Nowadays floating point is usually either 32 or 64 bits, sometimes 16, occasionally 128. But of course, the Basic interpreters on the 8-bit machines, having to implement floating point in software anyway, on CPUs that did things 8 or at most 16 bits at a time, were not obliged to stick to such power of 2 formats.

So I have never been particularly surprised that the old Commodore machines of my youth used 40-bit floating point. Nor would it surprise me to learn that other machines whose Basic was also licensed from Microsoft, such as the Apple II, did likewise. Why 40 bits? Well, everyone was still figuring things out as they went along. For all I know, maybe Bill Gates just stuck his finger into the air and picked a number at random. It would not be unreasonable, given the lack of hard data and the need to get things done in a hurry when he had told MITS they already had a Basic interpreter to sell.

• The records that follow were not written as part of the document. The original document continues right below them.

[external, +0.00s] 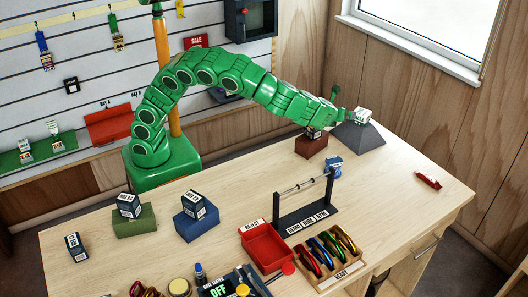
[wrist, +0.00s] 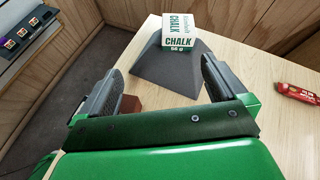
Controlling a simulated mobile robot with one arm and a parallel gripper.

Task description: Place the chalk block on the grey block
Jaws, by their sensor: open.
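The chalk block (external: 362,114), white with green lettering, appears to rest on top of the dark grey block (external: 358,138), which has sloping sides. The wrist view shows the same chalk block (wrist: 179,32) at the upper end of the grey block (wrist: 165,72). My gripper (wrist: 162,64) is open, its fingers spread wide. The chalk lies beyond the fingertips, apart from them, with nothing between the fingers. In the external view my gripper (external: 345,113) is just left of the chalk, small and partly unclear.
A brown-red block (external: 311,146) with a dark item on it stands left of the grey block, under my arm. A blue item (external: 334,167) lies in front. A red item (external: 428,181) lies to the right.

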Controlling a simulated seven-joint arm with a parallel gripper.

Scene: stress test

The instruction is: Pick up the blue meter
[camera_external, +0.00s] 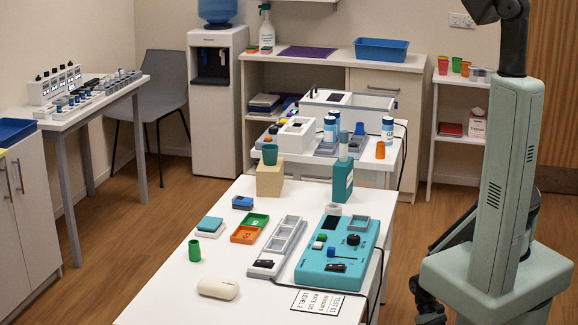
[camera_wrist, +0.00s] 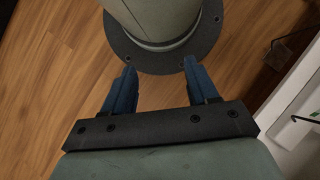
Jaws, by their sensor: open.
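A small blue device with a dark top (camera_external: 242,202), which looks like the blue meter, lies on the white table near its far left part. It is too small to read for certain. My gripper (camera_wrist: 158,67) shows in the wrist view with its two blue fingers wide apart and nothing between them. It points at the wood floor and my own round base. In the external view, a dark part of my arm's end hangs low at the right, off the table and far from the blue device. The fingers are not clear there.
The front left is clear.

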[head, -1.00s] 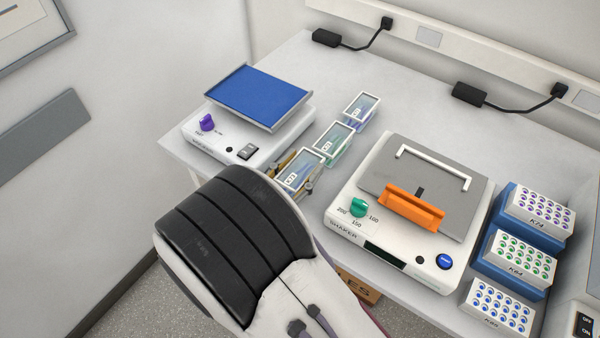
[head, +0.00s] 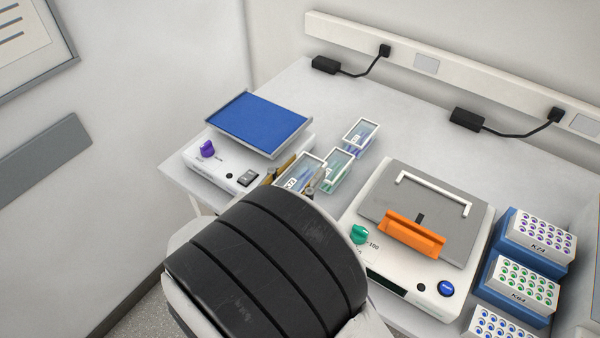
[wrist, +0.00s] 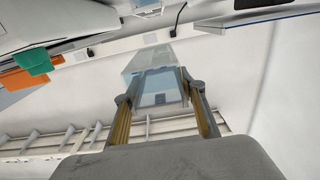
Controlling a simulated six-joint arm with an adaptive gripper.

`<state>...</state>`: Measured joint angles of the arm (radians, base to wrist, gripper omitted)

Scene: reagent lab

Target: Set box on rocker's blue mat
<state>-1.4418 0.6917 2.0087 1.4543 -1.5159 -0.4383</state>
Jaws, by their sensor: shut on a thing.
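My gripper (head: 300,180) is shut on a clear box with a white rim (head: 303,167), with one brass-coloured finger on each side. The held box seems to be off the bench, and it overlaps the middle box in the picture. The wrist view also shows the held box (wrist: 157,90) between the fingers; it looks pale blue and see-through. The rocker (head: 222,172) stands at the back left, with its flat blue mat (head: 258,122) bare. The mat is up and left of my gripper in the head view. My arm hides the bench below the box.
Two similar boxes stand right of the held one: the middle box (head: 340,172) close by and the far box (head: 361,136) behind. A shaker with an orange clamp (head: 412,236) is at the right, beside tube racks (head: 538,233).

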But the BBC Micro and ZX Spectrum Basic interpreters were each independently written. And a quick Google search confirms they both used 40-bit floating point.

Huh? Why? It's not a power of 2, not a nice round number, doesn't match any particular requirement or standard that I know of, is neither the largest nor smallest reasonably possible value. What's going on? Did Microsoft choose a number at random and everyone else just copy them, or is there something else I am missing?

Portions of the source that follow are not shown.